* Information supplied
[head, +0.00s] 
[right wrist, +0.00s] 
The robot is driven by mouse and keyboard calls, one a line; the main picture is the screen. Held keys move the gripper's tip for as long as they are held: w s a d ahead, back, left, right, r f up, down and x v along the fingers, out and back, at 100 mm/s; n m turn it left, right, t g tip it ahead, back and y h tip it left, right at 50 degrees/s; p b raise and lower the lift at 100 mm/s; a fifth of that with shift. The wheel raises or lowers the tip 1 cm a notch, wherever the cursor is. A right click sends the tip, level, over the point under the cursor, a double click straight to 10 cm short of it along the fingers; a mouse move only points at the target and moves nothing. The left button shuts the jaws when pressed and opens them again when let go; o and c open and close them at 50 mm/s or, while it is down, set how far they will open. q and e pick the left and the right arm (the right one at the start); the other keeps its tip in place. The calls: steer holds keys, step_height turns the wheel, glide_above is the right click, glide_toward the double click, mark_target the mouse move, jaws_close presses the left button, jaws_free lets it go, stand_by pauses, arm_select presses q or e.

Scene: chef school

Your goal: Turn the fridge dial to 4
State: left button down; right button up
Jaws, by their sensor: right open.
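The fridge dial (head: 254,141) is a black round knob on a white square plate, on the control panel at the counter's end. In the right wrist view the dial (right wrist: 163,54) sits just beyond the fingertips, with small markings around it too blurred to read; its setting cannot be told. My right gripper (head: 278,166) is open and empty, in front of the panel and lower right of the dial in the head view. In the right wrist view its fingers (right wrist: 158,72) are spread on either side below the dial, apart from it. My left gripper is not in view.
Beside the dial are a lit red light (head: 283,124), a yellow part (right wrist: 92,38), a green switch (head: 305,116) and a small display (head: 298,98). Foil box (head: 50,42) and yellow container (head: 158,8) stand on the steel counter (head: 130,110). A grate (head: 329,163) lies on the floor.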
--
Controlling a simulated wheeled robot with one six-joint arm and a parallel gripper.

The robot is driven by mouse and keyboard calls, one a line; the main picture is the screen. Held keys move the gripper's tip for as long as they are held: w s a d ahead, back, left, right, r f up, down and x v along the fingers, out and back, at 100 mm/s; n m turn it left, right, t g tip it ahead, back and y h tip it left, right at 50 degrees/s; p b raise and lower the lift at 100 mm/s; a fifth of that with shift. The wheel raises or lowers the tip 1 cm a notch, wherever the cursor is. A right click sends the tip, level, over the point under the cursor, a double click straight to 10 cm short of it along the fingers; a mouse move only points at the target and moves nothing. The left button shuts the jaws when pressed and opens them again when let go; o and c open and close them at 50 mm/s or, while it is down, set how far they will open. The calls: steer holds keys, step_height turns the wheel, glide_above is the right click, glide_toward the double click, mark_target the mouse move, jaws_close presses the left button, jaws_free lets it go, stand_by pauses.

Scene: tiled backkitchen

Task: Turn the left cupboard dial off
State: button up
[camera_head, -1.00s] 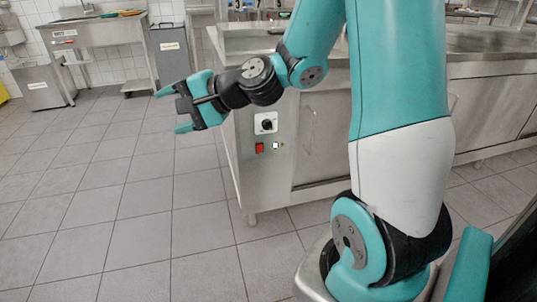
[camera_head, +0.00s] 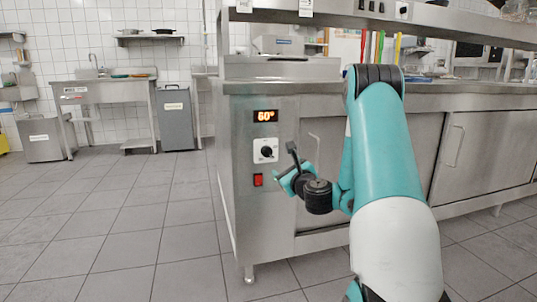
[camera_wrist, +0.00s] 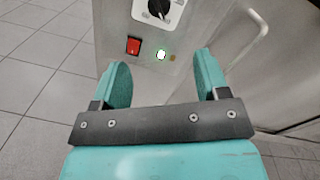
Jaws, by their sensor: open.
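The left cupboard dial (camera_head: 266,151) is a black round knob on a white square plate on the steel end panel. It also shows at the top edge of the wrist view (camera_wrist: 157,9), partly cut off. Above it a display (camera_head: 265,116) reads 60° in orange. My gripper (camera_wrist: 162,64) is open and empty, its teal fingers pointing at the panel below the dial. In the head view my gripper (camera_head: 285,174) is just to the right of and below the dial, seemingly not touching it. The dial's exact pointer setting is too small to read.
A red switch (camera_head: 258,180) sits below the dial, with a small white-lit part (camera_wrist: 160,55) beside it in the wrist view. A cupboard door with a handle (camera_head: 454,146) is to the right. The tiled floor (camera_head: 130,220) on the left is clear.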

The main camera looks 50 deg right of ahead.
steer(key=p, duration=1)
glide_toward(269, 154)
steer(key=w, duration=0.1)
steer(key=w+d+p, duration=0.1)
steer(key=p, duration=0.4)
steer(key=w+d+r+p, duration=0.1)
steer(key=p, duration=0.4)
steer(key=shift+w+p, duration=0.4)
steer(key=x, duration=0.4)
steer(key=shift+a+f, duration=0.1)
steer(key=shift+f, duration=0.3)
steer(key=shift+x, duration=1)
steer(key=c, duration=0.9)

* Exercise aim
Gather, from the listing above, every line carrying the word "State".

* Result
State: left button down; right button up
State: button up

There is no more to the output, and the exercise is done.